Page MenuHomeSoftware Heritage

Storing multiple authors in Revisions and Releases
Closed, MigratedEdits Locked

Description

As underlined by @vlorentz in D6344, we need to define our strategy with storing multiple authors for bzr commits.

Do we use a weaker system like GitHub's co-authored by (https://docs.github.com/en/pull-requests/committing-changes-to-your-project/creating-and-editing-commits/creating-a-commit-with-multiple-authors) or do we explicitly migrate the existing model to support multiple authors?

Event Timeline

Alphare triaged this task as Normal priority.Jan 25 2022, 2:03 PM
Alphare created this task.
Alphare created this object in space S1 Public.

Heads up, we have some other tasks relating to this T3284 T1645.

Also @moranegg would most likely be interested by this (at least for the deposit)

Practically, we could be storing the metadata on additional authors *now* in the extra_headers field (make them a bunch of (b'author', b'XXX <yyy@zzz.ttt>') entries). Of course, that doesn't solve the question of presenting the information.

I think having multiple authors in a first-party field in revisions (and releases) will need a revision of our manifest format (which should probably be done with SWHIDv2). The current manifest format mixes authorship and timestamping in the same line, which is less than ideal for making such fields multi-valued.

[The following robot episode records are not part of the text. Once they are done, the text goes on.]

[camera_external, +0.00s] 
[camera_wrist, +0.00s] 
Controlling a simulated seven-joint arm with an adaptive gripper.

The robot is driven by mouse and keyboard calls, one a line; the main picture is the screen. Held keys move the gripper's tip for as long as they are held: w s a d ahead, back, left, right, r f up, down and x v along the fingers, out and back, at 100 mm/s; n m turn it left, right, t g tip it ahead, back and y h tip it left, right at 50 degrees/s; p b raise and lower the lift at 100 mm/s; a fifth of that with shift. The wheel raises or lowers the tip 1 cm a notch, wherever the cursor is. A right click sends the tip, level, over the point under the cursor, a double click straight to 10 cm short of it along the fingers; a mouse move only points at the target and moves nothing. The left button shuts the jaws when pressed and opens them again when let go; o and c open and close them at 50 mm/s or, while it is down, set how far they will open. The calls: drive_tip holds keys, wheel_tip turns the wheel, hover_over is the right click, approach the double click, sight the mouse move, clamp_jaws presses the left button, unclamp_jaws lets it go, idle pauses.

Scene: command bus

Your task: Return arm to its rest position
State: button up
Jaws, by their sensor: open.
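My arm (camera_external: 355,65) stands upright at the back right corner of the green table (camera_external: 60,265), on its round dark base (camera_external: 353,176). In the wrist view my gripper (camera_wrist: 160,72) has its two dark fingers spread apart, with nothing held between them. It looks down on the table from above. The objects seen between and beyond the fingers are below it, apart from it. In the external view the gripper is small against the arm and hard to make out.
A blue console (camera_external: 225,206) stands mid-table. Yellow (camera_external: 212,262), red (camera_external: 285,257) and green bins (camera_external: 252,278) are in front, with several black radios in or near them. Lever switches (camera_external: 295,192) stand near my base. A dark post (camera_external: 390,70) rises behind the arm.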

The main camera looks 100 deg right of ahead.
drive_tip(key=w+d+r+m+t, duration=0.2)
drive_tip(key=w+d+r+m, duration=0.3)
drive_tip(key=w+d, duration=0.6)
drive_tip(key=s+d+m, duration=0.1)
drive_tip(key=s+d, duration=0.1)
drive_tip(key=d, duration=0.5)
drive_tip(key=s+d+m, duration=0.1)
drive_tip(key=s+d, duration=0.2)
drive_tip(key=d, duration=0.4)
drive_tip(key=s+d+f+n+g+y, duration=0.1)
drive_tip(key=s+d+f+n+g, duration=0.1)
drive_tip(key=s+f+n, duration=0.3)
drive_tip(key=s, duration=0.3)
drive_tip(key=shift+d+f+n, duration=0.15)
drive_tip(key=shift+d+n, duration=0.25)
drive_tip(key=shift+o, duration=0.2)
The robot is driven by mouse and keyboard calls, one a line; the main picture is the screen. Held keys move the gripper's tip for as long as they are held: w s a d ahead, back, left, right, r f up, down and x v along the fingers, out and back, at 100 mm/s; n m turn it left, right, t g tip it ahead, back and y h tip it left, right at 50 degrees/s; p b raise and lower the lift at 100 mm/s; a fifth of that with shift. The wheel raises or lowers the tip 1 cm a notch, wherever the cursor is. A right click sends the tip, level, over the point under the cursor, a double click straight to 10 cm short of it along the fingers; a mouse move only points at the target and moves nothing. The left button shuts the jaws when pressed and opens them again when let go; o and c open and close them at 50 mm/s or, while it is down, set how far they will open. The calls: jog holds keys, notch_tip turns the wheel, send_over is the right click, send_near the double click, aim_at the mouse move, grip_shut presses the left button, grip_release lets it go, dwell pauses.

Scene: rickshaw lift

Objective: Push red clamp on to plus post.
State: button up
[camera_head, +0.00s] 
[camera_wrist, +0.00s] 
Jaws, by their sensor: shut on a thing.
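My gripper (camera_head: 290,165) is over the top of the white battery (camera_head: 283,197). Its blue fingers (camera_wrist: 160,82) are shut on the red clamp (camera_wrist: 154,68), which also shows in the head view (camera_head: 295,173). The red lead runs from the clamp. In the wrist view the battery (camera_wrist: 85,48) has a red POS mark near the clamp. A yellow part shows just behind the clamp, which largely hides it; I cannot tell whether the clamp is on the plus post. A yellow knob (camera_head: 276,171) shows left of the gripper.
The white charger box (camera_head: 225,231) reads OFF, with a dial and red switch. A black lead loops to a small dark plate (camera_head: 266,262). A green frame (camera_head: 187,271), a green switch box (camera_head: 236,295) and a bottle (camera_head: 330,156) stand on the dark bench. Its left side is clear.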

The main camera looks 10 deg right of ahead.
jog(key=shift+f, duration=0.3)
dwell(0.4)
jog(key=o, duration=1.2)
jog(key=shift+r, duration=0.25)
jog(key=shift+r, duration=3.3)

olasd lowered the priority of this task from Normal to Wishlist.Jan 27 2022, 5:27 PM
olasd added a subscriber: anlambert.

From merged tasks, this would also be useful for some package loaders, e.g. npm, that support multiple authors in their packaging metadata.

olasd renamed this task from Storing multiple authors to Storing multiple authors in Revisions and Releases.Jan 27 2022, 5:30 PM

Now that I've written it out loud, of course, Releases don't have extra_headers so the package loaders can't make use of this workaround/hack for now.

In T3887#77949, @olasd wrote:

Now that I've written it out loud, of course, Releases don't have extra_headers so the package loaders can't make use of this workaround/hack for now.

Heh :-)

Do you foresee any issue in adding extra_headers to releases as well, other than "someone should do it"?

In T3887#77951, @zack wrote:

Do you foresee any issue in adding extra_headers to releases as well, other than "someone should do it"?

Not really, no; We've not done it because, afaict, we haven't had a strong need for it. The manifest format should be able to accommodate it even more easily than revisions do (because it has fewer edge cases).

Then let's just go for it (insert here ref. to upcoming separate task :-)).

The added advantage will be that it will make it easier to change "Merkle modeling decisions" in the future, by allowing to more easily switch between release and revision objects. (As we had to do in the past for deposits, for example.)

I suggested Co-Authored-By because it is a de-facto standard in Git now thanks to GitHub, so we already have many revisions using this "format" (no releases as far as I know, though).

Of course it's not great to make the BZR loader write metadata in revision *messages*, but at least it doesn't introduce a new format.